■ **Collected data**
=-=-=

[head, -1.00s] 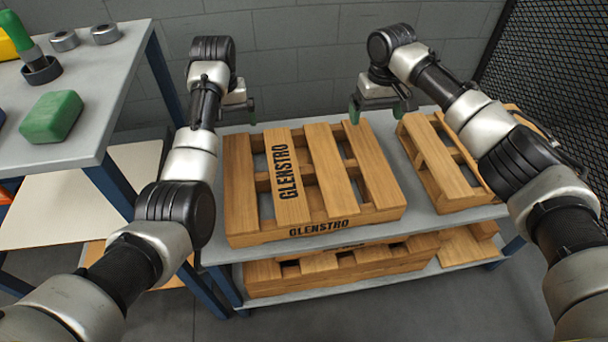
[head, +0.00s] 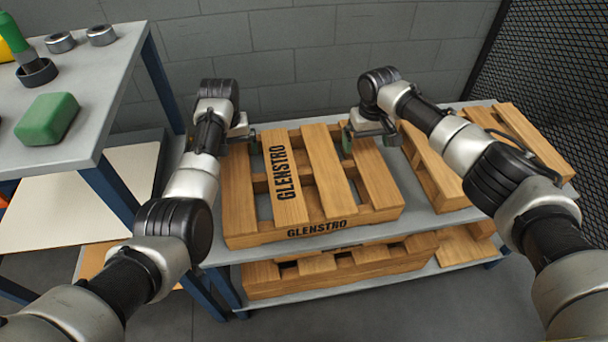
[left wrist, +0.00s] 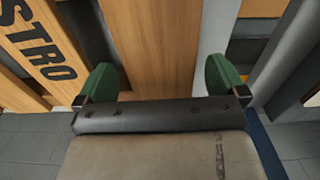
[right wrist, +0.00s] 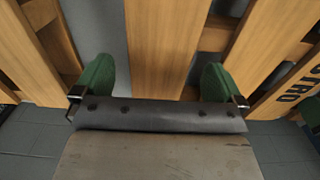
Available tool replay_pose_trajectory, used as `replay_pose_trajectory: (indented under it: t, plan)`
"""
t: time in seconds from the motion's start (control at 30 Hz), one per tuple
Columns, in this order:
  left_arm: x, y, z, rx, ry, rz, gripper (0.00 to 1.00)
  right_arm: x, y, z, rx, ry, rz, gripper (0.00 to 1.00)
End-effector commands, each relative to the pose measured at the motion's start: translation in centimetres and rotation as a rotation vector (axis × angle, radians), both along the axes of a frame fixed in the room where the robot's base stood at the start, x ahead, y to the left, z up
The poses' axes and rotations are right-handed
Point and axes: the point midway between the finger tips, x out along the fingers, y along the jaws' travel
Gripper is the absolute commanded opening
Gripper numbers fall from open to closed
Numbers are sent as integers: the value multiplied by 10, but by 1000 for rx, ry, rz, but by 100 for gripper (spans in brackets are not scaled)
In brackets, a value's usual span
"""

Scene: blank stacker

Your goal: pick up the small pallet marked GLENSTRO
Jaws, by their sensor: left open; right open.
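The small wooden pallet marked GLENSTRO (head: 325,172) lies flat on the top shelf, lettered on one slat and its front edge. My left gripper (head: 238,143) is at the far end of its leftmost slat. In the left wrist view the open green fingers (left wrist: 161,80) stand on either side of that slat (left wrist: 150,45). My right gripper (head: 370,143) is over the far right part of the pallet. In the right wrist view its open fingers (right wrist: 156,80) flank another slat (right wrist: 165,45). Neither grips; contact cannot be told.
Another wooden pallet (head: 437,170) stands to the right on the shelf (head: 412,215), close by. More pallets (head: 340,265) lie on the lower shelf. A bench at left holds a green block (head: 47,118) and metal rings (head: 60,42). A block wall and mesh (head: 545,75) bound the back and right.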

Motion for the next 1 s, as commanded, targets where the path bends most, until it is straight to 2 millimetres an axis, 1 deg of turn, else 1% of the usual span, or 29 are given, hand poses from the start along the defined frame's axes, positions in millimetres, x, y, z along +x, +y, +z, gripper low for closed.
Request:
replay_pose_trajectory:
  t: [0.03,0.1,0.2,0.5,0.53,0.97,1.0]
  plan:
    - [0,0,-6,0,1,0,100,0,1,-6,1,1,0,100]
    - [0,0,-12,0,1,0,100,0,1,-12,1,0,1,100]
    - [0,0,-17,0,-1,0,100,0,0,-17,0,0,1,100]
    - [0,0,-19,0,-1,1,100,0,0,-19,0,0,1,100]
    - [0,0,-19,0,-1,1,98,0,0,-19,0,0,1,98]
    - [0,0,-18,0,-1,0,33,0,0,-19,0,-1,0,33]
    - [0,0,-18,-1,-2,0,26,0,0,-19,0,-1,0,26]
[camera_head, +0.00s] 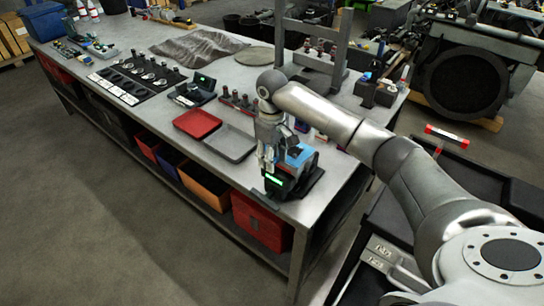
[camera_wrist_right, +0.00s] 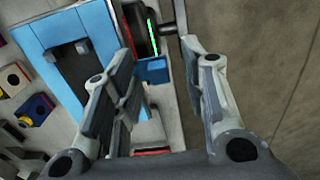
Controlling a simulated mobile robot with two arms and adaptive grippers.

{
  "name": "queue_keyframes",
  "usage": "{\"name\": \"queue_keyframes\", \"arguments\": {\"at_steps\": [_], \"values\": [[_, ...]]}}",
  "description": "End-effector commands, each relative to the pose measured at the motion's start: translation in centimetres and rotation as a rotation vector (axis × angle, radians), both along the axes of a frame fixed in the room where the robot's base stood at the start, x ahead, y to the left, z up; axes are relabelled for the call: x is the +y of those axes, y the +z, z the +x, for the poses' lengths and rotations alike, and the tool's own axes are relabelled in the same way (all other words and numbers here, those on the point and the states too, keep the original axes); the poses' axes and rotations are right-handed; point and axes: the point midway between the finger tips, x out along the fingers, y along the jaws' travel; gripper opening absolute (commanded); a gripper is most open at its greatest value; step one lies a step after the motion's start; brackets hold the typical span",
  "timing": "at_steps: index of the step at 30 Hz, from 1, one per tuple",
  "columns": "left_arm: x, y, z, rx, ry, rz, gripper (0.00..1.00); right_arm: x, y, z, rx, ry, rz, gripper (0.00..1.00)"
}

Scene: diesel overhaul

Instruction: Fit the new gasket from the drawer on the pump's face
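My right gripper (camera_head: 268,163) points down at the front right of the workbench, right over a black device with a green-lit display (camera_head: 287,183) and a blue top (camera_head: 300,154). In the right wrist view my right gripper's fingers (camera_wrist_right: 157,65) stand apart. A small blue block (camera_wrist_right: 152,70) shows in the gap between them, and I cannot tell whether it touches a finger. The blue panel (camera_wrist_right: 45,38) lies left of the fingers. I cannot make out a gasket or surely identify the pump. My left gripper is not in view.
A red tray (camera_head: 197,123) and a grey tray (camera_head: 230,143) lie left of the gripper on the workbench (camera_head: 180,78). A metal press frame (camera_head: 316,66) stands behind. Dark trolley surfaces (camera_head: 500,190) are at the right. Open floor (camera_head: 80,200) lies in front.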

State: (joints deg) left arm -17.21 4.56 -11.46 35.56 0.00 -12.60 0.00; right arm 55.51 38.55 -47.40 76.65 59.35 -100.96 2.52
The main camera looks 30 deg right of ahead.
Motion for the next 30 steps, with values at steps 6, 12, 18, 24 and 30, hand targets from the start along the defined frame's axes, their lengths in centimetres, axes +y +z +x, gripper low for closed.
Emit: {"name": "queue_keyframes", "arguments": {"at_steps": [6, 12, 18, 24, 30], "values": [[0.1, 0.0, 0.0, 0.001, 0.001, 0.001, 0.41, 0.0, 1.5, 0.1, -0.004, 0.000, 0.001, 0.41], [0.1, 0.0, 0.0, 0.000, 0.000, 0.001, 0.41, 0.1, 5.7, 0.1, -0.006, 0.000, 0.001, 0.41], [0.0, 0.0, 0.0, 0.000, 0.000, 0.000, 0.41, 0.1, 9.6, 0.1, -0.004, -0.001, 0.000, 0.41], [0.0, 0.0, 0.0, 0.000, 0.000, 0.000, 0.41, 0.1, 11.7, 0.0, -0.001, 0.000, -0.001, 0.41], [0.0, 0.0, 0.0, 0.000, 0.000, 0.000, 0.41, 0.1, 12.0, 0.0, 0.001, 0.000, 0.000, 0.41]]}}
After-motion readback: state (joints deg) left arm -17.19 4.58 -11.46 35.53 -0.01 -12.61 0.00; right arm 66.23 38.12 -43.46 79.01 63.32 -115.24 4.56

=-=-=

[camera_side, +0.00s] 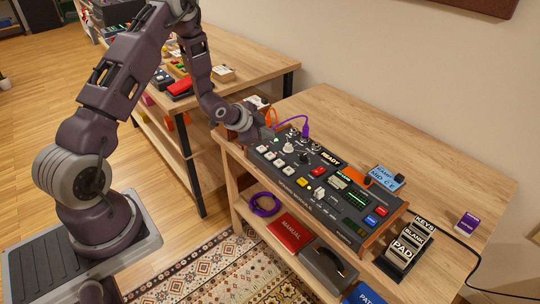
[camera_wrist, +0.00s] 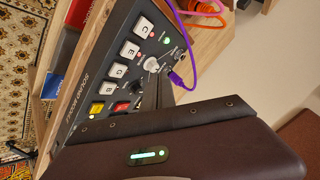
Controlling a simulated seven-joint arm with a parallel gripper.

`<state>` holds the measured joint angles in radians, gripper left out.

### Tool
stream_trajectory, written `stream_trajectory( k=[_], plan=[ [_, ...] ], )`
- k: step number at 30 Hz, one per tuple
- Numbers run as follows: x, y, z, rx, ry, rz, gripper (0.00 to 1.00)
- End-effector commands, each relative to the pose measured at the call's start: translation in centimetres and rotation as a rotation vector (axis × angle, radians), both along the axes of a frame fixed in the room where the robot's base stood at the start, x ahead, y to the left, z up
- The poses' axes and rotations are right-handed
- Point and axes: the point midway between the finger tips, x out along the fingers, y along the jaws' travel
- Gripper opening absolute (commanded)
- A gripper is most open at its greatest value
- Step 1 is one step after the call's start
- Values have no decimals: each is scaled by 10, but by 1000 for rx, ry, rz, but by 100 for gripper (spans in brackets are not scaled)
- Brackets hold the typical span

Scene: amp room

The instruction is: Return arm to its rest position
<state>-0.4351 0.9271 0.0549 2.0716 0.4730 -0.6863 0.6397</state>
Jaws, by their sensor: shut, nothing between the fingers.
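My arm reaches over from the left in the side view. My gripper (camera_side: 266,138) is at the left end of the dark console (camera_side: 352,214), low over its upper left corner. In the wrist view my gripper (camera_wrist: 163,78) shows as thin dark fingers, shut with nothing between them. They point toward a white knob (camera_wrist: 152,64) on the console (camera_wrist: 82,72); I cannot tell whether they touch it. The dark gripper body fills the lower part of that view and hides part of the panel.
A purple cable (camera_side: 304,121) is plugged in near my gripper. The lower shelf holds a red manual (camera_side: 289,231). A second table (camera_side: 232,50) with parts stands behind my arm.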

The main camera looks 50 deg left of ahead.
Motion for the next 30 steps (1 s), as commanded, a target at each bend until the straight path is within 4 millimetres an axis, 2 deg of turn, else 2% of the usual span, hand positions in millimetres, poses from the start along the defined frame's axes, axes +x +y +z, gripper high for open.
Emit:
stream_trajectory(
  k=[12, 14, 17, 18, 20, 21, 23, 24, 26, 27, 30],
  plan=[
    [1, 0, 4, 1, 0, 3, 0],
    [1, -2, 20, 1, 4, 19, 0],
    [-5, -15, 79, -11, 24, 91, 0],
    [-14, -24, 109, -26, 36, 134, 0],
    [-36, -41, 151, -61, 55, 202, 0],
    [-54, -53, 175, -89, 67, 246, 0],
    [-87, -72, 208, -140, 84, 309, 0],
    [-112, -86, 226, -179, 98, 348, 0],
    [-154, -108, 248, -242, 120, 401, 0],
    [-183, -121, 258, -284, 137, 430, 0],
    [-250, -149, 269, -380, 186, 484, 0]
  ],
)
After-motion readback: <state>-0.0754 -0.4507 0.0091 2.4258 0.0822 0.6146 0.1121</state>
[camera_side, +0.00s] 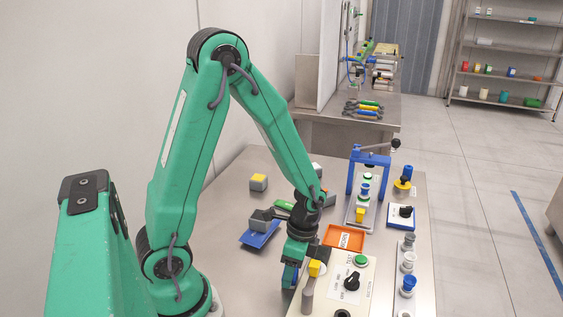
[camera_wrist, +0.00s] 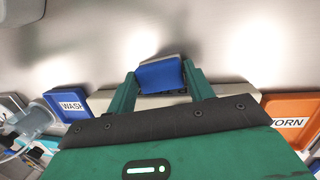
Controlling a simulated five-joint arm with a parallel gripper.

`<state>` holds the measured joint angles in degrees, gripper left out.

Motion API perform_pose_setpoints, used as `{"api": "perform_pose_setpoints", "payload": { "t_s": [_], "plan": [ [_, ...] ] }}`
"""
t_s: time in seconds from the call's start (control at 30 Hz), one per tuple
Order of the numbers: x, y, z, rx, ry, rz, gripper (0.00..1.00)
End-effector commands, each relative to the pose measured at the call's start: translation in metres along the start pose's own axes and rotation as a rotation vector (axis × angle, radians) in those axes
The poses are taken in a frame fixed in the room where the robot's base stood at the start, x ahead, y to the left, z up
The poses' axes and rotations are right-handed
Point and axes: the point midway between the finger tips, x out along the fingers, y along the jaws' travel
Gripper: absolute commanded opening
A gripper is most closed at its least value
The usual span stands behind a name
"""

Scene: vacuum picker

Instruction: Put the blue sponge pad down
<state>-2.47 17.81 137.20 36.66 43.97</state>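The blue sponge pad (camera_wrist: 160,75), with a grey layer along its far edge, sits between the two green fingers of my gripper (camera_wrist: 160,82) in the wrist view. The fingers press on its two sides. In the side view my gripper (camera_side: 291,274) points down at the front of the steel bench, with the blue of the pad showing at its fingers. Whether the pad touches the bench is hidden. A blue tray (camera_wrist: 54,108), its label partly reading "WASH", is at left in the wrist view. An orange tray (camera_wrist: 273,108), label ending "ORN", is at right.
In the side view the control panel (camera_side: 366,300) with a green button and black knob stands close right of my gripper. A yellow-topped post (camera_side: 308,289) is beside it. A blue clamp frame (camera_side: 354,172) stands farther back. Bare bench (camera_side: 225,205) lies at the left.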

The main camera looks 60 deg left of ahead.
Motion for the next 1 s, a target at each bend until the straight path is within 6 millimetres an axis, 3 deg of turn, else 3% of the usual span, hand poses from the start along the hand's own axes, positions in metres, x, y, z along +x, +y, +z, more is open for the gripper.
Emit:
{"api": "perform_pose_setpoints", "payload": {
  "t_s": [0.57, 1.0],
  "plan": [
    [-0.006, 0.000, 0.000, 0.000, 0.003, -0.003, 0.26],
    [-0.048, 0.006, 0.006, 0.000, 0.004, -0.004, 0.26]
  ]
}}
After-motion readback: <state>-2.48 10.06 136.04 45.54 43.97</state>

=-=-=

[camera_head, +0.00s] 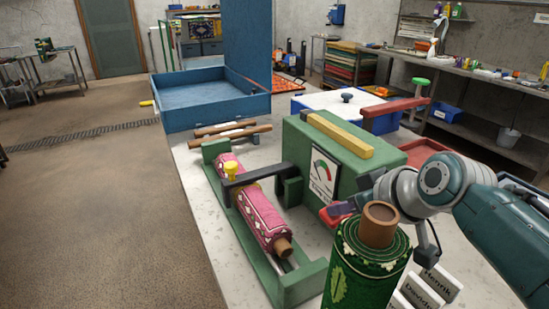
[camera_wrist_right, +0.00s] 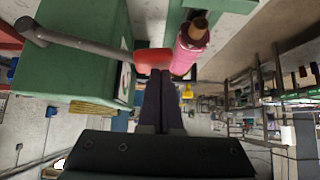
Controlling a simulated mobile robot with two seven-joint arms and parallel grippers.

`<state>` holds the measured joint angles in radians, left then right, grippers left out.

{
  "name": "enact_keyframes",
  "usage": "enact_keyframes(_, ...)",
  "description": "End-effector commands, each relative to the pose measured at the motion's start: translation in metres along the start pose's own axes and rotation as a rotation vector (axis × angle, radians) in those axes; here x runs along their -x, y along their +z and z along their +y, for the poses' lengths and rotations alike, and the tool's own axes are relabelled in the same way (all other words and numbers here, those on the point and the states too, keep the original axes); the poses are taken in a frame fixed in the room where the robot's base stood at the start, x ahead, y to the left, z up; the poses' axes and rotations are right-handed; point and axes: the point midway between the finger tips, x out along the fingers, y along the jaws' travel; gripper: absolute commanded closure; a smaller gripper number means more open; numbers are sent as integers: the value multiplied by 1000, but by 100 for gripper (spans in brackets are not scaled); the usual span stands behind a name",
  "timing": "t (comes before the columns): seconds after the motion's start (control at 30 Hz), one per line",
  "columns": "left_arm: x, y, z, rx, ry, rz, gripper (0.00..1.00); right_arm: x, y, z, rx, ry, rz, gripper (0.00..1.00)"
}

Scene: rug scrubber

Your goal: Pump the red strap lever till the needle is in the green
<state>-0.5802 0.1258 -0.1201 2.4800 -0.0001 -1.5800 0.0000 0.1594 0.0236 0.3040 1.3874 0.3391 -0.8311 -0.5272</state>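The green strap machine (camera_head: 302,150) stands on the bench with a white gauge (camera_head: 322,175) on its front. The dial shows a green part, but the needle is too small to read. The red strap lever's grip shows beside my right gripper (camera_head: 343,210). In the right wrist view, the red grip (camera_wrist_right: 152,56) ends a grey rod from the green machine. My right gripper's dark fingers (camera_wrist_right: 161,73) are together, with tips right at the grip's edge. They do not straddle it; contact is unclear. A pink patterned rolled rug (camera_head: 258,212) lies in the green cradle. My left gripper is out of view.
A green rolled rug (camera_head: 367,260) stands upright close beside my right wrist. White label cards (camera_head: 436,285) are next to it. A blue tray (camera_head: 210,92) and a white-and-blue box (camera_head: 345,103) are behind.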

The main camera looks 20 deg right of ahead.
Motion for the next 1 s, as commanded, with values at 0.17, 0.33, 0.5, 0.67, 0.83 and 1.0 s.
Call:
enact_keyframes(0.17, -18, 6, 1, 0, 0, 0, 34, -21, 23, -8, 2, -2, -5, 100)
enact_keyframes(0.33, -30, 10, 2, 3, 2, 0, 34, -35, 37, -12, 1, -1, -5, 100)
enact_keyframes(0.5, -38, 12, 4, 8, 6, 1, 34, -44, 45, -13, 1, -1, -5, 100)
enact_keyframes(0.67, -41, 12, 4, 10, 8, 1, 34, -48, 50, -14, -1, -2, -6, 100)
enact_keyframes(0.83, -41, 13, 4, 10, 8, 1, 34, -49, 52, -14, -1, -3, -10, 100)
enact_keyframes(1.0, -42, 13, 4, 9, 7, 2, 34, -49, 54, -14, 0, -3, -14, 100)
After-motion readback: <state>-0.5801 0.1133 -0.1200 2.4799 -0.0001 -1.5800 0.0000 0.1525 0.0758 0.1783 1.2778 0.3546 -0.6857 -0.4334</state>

=-=-=

■ **What you need to do**
Go back over the listing above and copy exactly the lines that begin at the line with "- The poses'" and stop after the line with "<state>-0.4351 0.9271 0.0549"; leave out every other line.

■ **Response for this exercise**
- The poses' axes and rotations are right-handed
- Point and axes: the point midway between the finger tips, x out along the fingers, y along the jaws' travel
- Gripper opening absolute (commanded)
- A gripper is most open at its greatest value
- Step 1 is one step after the call's start
- Values have no decimals: each is scaled by 10, but by 1000 for rx, ry, rz, but by 100 for gripper (spans in brackets are not scaled)
- Brackets hold the typical span

Scene: amp room

The instruction is: Return arm to its rest position
<state>-0.4351 0.9271 0.0549 2.0716 0.4730 -0.6863 0.6397</state>

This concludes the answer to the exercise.